Há uma obscuridade no claro céu azul de límpidas nuvens brancas que apenas quem com o devido cuidado observa reservando-se em apreciar meticulosamente esta dádiva celeste que nos cerca poderá se deparar com tal escuridão...
Constatamos, em plena exaltação dos sentidos, que por detrás deste brilho intenso do Astro Rei Sol há uma escuridão insólita e gélida que desaquece meu coração ao ponto de lançar-me em profusa solidão pela estratosférica distância que me separa de tudo e todos eventos que mesmo que eu queira não posso sentir ou tocar, tampouco, deverás o mínimo que me resta, imaginar...
Sou cego tateando em loja de cristais desconhecida onde nem ainda existe a mercadoria que de antemão tem valor incalculável, ainda que impensável...
Quanto às pessoas que me circundam, andam ao meu lado, hei de conhecer ou já acostumado pela recíproca familiaridade posso apalpar, fazer carícias, até beijar ou simplesmente brincar...
Não há sequer uma que eu possa verdadeiramente descortinar e afirmar decifrada, porque é da natureza do mundo coisas não reveladas e, bem mais ainda, fenecermos em dúvidas quando a cada dia percebemos que cada pessoa é um cosmo infinito de sentidos que se guardam em cascas resistentes de eremitas coexistentes...
Quanto aos bichos de estimação, até mesmo os selvagens, parecem eles compreender mais e melhor a gente do que a gente à eles.
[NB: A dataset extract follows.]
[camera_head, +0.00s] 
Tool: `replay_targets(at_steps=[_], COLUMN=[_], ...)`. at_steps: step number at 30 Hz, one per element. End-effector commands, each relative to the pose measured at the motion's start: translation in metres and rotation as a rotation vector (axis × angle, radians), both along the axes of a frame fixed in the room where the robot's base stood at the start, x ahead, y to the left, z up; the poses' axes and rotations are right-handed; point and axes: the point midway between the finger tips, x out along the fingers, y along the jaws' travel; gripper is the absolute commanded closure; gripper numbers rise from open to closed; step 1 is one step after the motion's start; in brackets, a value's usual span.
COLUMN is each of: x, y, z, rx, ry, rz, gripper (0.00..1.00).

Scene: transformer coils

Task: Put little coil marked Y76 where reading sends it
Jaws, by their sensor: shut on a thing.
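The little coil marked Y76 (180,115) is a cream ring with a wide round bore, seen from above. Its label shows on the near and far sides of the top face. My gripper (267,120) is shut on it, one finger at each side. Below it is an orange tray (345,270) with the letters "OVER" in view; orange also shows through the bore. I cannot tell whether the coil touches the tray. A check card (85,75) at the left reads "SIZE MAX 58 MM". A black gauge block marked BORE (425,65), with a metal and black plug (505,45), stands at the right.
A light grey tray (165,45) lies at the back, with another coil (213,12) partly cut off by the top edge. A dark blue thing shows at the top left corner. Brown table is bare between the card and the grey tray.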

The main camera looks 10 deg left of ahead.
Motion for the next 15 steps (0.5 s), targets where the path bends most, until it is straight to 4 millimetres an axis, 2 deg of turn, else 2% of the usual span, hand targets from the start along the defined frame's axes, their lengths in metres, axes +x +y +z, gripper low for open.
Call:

Parecem conhecer algo que desconhecemos, vivendo despreocupadamente a rotina, dum dia após outro, com tão pouco, por uma porção de comida, o sono, água, sem pudor sem nada, somente existência...
Apesar da posição na cadeia alimentar é certo que não posso subjugar tamanha expressão de vida...
Quanto às sensações desta vida, a réstia de luz que aos meus olhos aluvia; o odor perfumado da flor noturna; o sabor acre da vulva que me atrai; a delicadeza da pele da fêmea; a insípida água que saboreio; regozijo da conversa entre amigos; os sons que me fascinam, me fundem; o silêncio que conforta; o mistério que salta, me absorto livre...
Me pego agora, neste exato momento, olhando o céu, tomando um gole, sorrindo à beleza de mais um dia aquecer minha face nesta dádiva que se abre, que se fecha...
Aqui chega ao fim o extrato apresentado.